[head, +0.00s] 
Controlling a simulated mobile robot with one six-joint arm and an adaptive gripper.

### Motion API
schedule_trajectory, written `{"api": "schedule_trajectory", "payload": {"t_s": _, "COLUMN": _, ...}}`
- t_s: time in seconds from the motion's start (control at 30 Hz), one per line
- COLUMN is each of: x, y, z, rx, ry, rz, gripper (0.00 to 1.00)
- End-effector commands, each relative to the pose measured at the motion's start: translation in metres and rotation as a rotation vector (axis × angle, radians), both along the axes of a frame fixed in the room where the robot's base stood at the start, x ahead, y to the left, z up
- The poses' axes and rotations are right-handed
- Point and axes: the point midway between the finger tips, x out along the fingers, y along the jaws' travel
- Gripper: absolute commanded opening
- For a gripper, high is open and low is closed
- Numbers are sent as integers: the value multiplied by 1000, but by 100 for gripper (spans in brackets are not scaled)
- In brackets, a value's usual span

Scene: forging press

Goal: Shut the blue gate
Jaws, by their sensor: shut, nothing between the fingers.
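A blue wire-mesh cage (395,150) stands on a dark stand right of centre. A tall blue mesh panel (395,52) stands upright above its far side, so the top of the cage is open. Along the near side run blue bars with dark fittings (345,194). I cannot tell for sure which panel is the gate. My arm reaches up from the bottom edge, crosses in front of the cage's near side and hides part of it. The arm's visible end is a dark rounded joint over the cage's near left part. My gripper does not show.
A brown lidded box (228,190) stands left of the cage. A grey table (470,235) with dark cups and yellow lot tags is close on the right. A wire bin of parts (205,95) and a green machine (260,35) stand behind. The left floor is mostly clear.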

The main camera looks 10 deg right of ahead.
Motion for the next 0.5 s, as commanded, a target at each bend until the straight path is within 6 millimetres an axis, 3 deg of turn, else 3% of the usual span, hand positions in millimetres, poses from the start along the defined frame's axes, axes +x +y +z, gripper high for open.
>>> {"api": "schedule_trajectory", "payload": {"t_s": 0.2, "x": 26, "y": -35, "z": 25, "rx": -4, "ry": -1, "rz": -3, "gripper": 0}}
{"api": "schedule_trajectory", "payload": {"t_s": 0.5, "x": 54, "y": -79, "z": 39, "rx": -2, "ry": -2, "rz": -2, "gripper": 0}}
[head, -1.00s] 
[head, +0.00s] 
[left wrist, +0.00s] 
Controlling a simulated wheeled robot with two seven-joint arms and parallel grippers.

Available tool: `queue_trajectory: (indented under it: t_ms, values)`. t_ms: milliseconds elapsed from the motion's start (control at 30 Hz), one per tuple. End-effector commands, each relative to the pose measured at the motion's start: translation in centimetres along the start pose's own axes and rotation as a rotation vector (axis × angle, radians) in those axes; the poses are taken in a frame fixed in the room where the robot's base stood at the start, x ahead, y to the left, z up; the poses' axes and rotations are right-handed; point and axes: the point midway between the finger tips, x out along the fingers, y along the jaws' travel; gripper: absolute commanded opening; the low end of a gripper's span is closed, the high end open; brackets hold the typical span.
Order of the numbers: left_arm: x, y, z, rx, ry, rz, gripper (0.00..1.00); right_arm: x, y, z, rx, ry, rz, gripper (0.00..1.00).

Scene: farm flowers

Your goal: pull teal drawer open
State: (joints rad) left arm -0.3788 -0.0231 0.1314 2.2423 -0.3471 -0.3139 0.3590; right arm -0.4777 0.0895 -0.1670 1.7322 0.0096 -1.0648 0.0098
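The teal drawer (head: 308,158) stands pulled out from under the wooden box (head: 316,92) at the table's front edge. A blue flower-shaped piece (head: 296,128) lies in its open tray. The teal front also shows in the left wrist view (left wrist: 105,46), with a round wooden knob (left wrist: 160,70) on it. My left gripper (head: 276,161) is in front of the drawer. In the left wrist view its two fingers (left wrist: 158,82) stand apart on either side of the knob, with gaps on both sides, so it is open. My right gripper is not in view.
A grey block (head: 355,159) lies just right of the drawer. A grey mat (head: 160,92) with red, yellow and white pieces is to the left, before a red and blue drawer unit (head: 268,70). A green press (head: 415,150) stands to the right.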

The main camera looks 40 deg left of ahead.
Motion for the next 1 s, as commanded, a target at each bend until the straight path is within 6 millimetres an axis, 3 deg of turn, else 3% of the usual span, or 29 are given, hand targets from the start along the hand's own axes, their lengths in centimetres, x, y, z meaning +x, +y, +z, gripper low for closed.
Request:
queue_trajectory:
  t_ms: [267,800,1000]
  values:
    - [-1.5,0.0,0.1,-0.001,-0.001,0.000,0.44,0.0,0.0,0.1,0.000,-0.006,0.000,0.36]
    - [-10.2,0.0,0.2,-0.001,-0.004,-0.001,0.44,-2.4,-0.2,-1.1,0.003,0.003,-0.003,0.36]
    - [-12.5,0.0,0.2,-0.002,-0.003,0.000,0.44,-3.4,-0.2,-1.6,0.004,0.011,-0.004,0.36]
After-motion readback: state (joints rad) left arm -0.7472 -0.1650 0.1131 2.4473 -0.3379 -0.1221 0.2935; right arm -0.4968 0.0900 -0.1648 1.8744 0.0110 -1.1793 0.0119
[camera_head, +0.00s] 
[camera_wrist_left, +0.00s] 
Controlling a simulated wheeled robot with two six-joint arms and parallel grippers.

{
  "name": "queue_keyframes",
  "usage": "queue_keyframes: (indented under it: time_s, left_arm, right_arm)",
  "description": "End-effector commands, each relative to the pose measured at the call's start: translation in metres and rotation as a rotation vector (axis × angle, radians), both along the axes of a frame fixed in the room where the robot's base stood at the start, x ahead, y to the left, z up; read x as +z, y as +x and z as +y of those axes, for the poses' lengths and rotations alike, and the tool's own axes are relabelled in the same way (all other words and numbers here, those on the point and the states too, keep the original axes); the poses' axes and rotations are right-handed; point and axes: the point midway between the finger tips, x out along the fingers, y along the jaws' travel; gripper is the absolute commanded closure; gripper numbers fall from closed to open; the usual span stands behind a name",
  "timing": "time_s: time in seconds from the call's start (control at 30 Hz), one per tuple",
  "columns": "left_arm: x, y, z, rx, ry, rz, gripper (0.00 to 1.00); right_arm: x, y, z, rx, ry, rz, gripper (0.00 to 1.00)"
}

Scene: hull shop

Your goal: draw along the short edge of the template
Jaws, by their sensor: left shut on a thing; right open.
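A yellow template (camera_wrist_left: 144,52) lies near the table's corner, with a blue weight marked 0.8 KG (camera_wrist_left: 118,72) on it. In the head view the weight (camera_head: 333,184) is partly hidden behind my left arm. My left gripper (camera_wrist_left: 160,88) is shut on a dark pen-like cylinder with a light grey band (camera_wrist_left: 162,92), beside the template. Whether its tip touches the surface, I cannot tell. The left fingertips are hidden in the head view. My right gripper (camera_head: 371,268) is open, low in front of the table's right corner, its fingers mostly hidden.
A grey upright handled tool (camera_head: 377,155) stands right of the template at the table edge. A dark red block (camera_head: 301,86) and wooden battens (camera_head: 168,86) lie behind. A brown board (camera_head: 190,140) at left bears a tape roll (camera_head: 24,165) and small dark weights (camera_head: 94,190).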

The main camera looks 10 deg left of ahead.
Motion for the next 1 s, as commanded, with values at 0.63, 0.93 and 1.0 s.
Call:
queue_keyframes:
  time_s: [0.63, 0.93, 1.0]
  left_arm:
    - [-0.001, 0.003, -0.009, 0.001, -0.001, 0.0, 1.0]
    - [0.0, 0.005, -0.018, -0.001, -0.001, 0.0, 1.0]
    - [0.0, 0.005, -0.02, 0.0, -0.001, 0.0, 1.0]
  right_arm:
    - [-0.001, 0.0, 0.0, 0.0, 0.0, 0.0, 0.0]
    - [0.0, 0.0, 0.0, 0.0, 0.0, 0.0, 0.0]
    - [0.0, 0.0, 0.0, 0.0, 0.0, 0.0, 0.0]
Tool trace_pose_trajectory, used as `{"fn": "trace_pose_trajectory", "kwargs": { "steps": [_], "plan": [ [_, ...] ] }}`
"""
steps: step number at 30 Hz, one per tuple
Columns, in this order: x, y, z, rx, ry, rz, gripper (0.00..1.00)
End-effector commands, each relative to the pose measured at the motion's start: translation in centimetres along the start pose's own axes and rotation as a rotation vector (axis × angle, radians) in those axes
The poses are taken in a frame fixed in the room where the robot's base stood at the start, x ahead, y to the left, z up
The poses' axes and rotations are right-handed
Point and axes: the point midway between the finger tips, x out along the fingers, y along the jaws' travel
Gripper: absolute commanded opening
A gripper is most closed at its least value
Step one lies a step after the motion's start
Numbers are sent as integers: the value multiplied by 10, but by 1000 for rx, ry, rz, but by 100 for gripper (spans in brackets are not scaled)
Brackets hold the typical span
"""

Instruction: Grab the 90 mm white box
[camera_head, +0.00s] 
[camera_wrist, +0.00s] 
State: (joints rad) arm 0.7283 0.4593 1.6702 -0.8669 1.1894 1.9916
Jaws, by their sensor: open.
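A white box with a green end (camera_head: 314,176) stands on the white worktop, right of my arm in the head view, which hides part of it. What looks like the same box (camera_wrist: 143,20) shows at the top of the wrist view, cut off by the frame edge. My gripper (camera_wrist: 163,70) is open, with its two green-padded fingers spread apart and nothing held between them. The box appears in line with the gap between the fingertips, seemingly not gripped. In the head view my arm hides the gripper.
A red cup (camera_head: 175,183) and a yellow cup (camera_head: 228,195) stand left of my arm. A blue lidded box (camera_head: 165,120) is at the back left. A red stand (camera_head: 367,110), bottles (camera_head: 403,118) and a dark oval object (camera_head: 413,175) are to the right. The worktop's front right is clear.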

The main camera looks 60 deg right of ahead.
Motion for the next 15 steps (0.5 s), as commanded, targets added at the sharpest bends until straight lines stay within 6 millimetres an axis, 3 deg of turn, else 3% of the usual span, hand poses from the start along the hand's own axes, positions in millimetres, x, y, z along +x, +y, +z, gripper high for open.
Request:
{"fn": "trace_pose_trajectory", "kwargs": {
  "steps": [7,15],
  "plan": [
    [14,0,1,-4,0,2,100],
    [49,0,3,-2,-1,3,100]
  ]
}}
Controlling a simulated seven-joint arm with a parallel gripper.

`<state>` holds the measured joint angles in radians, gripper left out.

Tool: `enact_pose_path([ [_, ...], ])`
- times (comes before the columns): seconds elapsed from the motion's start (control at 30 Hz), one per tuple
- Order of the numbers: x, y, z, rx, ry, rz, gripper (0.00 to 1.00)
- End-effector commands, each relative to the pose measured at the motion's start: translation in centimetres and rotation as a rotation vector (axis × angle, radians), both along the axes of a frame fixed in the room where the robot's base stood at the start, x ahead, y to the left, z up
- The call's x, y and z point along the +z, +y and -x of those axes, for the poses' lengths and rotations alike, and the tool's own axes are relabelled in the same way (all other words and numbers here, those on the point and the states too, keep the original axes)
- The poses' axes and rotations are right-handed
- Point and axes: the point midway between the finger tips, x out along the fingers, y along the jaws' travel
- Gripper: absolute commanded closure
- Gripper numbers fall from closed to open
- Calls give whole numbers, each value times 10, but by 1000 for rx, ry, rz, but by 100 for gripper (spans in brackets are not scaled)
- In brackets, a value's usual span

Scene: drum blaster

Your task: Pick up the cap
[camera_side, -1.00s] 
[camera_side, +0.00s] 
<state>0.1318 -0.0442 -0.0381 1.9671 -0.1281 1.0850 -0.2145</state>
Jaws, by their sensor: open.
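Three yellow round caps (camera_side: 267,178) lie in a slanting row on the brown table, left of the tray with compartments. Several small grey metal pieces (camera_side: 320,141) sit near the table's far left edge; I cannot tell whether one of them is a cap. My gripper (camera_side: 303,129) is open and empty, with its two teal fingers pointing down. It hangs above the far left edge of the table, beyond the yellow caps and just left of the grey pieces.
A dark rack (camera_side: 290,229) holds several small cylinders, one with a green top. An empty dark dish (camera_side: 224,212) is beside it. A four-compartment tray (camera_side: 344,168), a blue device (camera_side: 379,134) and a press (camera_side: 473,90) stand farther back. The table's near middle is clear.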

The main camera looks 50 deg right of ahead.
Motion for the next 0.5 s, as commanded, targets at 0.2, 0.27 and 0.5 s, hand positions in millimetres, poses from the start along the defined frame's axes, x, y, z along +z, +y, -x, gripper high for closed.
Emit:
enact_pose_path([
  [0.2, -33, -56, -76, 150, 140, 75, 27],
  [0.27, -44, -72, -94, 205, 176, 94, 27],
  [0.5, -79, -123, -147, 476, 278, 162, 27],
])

## Short problem
Print the lines from the line with "- Gripper numbers fall from closed to open" to the line with "[camera_side, +0.00s]" exactly, and print nothing else. Both of those lines are included.

## The answer
- Gripper numbers fall from closed to open
- Calls give whole numbers, each value times 10, but by 1000 for rx, ry, rz, but by 100 for gripper (spans in brackets are not scaled)
- In brackets, a value's usual span

Scene: drum blaster

Your task: Pick up the cap
[camera_side, -1.00s] 
[camera_side, +0.00s] 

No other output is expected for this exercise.